It’s finally Friday and up until today, this week has been a whirlwind of not knowing what day it was accompanied by the lack of understanding how the days could already possibly be over so quickly. I had several events that kept me out of the office, when I needed to be at my desk dissecting a spreadsheet containing all the invites for my next major event. By the time I was getting out of the office, getting what I needed from the grocery store, had dinner, showered, and situated it was 10 p.m. and I was “tide”. Hence, only two posts this week.
It didn’t dawn on me how quickly I’m moving through life (we are really already in the fifth month of 2016, for real) until I ran into my cousin in Target. It was so bad that I hardly let my cart come to a stop when I saw her. She asked how I was doing and I replied “Good! You know… just working” all while pushing past her to unload my items onto the register and get out of there. She stood still for a good 20 seconds observing me in awe before replying “Dang girl you’re always rushing”. I finally looked up feeling slightly ashamed thinking to myself “I really don’t know why I’m rushing”.

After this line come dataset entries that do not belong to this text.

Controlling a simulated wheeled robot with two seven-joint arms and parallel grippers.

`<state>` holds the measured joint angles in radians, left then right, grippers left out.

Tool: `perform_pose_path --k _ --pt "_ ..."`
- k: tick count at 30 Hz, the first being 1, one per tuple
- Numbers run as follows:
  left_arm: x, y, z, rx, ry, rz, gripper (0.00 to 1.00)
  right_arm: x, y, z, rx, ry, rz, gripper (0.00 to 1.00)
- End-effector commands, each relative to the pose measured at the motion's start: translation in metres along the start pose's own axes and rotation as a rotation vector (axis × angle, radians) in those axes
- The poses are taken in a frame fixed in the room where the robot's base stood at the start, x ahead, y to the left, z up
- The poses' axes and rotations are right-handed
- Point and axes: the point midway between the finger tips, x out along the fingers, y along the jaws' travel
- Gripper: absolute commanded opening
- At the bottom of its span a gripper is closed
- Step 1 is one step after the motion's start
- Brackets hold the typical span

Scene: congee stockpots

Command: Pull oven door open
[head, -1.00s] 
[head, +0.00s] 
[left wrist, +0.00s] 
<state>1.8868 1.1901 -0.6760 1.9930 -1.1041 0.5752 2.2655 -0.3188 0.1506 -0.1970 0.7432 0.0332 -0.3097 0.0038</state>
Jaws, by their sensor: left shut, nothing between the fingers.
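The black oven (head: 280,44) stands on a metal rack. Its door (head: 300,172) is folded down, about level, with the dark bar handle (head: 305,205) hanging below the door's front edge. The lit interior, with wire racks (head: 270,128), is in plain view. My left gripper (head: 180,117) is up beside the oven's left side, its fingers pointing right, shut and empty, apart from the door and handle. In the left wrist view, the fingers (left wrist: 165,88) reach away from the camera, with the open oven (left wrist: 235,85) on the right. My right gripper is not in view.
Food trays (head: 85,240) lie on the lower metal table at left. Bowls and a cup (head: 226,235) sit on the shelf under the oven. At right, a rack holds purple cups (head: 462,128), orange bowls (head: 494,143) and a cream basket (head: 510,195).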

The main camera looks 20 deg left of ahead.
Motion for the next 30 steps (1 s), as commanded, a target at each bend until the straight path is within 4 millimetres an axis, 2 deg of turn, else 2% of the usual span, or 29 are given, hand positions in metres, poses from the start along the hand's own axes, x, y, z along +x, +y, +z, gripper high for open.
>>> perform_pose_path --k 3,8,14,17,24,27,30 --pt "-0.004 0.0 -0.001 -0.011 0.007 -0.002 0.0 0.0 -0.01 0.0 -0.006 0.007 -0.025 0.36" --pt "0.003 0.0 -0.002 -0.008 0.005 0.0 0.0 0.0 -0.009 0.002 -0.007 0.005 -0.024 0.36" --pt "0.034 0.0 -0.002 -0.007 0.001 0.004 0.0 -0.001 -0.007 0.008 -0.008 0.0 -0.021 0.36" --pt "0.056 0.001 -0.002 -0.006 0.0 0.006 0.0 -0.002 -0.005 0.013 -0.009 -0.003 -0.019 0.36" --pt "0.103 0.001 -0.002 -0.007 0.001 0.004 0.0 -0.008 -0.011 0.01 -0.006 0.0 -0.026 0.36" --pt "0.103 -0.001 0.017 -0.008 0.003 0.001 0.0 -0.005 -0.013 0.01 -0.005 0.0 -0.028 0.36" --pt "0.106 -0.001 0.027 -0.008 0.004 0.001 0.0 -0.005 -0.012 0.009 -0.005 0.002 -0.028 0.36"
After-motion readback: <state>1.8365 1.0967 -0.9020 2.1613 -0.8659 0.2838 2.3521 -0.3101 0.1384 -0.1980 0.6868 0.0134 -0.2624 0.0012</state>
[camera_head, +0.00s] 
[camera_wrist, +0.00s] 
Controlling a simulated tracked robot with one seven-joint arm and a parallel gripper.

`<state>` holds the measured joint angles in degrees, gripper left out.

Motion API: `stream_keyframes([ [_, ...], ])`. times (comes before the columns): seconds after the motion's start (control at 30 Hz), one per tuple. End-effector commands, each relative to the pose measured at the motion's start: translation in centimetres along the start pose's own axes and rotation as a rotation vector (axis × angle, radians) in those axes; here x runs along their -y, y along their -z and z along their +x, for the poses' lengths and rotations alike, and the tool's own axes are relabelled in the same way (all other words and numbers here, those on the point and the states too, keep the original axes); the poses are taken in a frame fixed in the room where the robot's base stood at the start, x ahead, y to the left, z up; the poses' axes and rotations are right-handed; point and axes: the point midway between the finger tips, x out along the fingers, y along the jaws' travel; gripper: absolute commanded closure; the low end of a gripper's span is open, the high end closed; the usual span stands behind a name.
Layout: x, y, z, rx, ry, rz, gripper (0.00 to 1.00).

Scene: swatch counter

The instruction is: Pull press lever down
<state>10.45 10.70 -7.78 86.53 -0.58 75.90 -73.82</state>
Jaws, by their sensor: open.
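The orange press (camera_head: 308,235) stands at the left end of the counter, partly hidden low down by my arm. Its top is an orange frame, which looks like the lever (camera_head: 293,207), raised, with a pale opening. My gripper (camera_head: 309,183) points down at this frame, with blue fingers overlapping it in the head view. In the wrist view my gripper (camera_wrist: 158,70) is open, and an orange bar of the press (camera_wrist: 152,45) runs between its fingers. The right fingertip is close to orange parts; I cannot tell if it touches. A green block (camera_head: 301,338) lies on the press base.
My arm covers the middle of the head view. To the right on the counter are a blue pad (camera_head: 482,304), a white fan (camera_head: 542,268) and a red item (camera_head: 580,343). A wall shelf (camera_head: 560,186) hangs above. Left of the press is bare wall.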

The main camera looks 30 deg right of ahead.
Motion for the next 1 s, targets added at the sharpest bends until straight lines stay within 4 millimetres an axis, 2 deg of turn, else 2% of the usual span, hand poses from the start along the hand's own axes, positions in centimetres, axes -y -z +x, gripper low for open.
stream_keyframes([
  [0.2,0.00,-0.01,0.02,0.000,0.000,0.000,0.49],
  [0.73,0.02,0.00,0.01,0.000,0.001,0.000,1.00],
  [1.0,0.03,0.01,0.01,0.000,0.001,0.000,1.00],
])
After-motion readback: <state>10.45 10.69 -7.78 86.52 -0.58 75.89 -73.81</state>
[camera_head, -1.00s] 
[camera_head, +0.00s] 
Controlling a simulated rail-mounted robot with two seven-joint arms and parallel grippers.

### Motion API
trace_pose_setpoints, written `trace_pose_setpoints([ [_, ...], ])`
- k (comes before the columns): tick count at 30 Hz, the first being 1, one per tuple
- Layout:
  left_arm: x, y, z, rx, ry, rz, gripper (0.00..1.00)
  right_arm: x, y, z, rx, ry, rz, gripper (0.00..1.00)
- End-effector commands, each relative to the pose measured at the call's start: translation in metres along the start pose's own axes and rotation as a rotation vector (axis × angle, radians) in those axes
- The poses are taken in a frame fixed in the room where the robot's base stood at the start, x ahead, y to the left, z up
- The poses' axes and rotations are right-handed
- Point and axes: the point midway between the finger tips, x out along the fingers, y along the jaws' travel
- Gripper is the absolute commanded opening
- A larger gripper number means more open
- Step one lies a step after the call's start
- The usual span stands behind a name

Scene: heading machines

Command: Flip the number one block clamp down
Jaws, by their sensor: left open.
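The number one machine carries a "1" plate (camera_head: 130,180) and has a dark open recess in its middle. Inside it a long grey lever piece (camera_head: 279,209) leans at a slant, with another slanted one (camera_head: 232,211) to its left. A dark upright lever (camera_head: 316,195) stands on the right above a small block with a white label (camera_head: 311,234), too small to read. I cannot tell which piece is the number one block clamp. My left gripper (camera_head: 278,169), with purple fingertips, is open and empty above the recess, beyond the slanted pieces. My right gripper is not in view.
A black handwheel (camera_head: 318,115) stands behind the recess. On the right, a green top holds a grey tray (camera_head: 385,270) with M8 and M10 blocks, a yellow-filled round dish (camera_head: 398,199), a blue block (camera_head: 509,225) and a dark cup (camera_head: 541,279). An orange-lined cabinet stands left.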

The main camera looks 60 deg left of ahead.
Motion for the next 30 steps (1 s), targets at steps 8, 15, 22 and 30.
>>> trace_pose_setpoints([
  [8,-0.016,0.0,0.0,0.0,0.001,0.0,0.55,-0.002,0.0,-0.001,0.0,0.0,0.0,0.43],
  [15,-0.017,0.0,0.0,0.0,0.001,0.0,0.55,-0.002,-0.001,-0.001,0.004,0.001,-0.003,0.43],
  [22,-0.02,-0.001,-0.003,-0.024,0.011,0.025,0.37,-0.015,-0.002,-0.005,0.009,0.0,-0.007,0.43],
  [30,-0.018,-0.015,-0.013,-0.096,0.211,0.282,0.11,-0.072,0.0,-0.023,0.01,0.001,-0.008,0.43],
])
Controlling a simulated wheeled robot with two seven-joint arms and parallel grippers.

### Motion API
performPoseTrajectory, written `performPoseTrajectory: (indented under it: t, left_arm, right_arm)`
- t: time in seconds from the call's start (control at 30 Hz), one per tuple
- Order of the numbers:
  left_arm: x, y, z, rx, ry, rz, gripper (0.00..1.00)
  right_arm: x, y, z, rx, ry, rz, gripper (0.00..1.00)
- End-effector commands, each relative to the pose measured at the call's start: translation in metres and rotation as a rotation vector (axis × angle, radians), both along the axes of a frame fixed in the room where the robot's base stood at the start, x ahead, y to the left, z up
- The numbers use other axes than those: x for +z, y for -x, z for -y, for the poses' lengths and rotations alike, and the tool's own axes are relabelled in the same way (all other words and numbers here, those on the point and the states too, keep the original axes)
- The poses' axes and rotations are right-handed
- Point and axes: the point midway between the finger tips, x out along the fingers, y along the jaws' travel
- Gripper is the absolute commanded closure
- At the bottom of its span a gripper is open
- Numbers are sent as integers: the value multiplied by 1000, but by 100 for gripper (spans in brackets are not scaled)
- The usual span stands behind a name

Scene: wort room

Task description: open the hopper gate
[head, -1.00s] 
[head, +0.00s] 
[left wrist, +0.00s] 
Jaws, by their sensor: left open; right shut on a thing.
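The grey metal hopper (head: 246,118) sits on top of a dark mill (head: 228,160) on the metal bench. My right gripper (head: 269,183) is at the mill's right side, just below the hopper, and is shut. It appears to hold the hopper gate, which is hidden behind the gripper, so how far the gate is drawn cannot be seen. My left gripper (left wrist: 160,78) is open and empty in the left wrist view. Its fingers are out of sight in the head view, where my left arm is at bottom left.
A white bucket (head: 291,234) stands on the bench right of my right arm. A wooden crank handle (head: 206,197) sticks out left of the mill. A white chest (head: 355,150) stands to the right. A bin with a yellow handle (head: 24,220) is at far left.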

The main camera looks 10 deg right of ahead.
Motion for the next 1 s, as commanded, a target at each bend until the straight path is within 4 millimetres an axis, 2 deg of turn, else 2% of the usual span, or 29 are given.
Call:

It jarred me to notice how much I chose to live my life in a state of pointless rush. Why was I rushing? It was 6 p.m. on a weeknight. Target wasn’t about to close, I didn’t have kids to pick-up from daycare or anywhere to be. I was rushing because that’s what I’ve turned my life into. Getting in and getting out, trying to maximize what I could do in minimal timing. It’s so bad that I become annoyed when others aren’t rushing.
I couldn’t help but reflect on what else in life I was rushing. The answer is, likely everything. Rushing conversations, quality time with people I care for, the enjoyment of the food I’m eating; ev-er-ry-thing. The reality of it is, I’m missing many tiny moments of joy because I’m failing to recognize them; failing to appreciate them. What I need to do will still be there waiting for me if I happen to fall a day behind.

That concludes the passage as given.